With ‘Go Away Closer’, the focus shifts further outward: to objects, places, silences and absences. In ‘Sent A Letter’, the camera’s eye enters unfamiliar territory. From autobiography to iconography: rooms of books and clothes, shelves and display cases, some of them in the Nehru Museum in Delhi. The famous clothes hang vacant, like headless ghosts waiting for an audience to haunt. Groups of Indian museum visitors gaze in the way of blind men staring at a mirror, unable to see themselves in the physical artefacts of their own history.

With ‘Blue Book’ a dark tide rips across the photographer’s vision. The intimacy of all the earlier pictures is swept away, replaced with harsh impersonal surfaces and monstrous, menacing machines. Suddenly there is colour, but instead of adding softness, the acid blues, rust stains and malevolent shadows introduce a brooding atmosphere completely absent from the earlier pictures. In ‘Dream Villa’ the mood shifts again, but only a little. The photographer is still travelling, searching for something. The people within her frames look like deer caught in the headlights of a car, staring passively at the camera, unable to bridge the distances that separate them from the viewer. There are interior spaces here too but none of them look like home. It is as if the photographer is searching for the intimacy of the earliest pictures, but discovering an otherness that she cannot conquer with her lens.

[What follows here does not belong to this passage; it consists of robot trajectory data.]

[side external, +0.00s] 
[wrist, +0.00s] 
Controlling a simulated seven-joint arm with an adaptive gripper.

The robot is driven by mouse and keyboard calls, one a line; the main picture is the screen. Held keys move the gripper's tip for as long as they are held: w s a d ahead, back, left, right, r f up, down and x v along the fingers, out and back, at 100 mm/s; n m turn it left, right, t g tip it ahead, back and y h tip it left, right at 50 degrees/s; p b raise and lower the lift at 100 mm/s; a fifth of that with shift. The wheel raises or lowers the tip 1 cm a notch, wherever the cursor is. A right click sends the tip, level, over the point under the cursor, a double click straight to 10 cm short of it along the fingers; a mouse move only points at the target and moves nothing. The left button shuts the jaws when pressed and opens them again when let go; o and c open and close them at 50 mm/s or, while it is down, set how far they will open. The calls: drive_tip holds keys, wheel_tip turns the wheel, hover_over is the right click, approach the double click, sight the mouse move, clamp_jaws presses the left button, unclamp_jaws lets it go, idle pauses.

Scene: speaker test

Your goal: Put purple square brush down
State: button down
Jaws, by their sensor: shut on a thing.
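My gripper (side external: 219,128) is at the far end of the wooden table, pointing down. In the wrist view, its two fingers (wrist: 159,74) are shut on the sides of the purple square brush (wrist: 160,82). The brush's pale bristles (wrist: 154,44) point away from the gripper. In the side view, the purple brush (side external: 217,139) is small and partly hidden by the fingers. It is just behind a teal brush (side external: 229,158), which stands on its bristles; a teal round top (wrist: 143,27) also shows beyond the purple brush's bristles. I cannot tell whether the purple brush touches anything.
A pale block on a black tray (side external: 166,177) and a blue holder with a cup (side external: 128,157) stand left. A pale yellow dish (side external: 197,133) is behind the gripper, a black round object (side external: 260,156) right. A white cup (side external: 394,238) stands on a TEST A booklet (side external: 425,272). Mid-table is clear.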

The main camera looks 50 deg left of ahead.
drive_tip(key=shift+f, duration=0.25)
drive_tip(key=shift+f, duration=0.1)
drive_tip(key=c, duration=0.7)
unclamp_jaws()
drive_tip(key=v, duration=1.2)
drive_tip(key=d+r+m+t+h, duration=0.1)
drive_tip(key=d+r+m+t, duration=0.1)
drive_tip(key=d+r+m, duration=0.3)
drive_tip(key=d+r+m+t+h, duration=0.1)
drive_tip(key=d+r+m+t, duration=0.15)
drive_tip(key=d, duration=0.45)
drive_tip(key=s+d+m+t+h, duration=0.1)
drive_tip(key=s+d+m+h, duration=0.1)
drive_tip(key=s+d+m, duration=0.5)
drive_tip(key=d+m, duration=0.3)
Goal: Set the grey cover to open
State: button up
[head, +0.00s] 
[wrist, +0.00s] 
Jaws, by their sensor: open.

I loved this album as a gallery of wonderful images. As a book, however, I found something lacking. There’s no title other than the photographer’s name and no editor’s name on the cover. While the essays by Aveek Sen and Sunil Khilnani are well-researched and thoughtful, they nevertheless report on Dayanita as if she were unavailable for comment. ‘Go Away Closer’ might have been the title of the entire book: the more we try to approach the person whose name is on the cover, the less we understand of her interior world. At the end of the book we know much less than when we began. Which is wonderful, in a sense: the more she shows us, the more we yearn to see.